Tolerance used in comparing joint distributions as far as X variables are considered (default tol= 0.001); the joint distribution of the X variables computed from tab.xy and tab.xz should be equal to that in tab.x.

Details

This function permits to compute the Frechet bounds for the relative frequencies in the contingency table of Y vs. Z, starting from the distributions P(Y|X), P(Z|X) and P(X). The bounds for the relative frequencies p(y=j,z=k) in the table Y vs. Z are:

p(Y=j,Z=k) >= sum_i(p(X=i) * max(0; p(Y=j|X=i) + p(Z=k|X=i) - 1) )

p(Y=j,Z=k) <= sum_i(p(X=i) * min(p(Y=j|X=i),p(Z=k|X=i)))
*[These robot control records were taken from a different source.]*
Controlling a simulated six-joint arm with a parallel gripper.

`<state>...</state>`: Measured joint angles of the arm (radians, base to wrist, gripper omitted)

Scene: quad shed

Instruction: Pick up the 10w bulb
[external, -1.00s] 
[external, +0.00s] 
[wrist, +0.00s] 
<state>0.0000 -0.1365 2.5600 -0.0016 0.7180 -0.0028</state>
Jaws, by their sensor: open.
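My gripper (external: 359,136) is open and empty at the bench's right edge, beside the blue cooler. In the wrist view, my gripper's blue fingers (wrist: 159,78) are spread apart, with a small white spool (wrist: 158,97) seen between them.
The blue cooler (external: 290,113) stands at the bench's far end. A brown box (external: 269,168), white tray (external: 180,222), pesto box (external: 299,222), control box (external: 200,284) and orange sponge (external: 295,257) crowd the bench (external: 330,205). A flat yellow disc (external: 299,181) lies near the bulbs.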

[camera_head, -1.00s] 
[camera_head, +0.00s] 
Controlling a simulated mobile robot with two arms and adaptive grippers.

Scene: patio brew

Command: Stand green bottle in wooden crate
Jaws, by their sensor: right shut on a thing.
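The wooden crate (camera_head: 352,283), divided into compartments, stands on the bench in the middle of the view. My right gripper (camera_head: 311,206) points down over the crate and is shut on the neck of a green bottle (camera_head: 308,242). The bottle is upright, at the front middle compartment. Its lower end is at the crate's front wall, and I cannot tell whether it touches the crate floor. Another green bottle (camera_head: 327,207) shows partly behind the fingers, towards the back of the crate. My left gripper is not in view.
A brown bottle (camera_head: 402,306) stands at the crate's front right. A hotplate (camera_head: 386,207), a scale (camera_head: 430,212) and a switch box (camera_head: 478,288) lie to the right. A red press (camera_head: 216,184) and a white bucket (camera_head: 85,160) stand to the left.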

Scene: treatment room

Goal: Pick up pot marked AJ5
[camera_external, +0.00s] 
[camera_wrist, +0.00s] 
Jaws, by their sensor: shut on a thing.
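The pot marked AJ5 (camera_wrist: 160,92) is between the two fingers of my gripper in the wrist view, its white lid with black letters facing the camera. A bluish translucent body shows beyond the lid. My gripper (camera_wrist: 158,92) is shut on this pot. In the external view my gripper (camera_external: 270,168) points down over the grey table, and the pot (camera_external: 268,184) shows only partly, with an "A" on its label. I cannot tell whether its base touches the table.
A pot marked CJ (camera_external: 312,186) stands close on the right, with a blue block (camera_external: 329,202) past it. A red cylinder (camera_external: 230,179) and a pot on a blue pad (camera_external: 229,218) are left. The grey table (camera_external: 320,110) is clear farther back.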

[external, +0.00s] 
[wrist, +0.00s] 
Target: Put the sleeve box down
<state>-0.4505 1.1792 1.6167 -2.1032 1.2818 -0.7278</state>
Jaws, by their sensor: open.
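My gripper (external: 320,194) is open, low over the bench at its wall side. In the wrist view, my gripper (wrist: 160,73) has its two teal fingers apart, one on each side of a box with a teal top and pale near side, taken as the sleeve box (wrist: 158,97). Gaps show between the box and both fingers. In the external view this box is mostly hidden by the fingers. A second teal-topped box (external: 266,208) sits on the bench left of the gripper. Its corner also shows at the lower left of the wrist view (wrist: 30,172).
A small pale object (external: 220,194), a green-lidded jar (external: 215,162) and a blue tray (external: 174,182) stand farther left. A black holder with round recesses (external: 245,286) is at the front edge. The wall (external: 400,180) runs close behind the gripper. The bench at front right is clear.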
The relative frequencies p(X=i)=n_i/n are computed from the frequencies in tab.x;
the relative frequencies p(Y=j|X=i)=n_ij/n_i. are computed from the tab.xy,
finally, p(Z=k|X=i)=n_ik/n_i. are derived from tab.xy.

It is assumed that the marginal distribution of the X variables is the same in all the input tables: tab.x, tab.xy and tab.xz. If this is not true a warning message will appear.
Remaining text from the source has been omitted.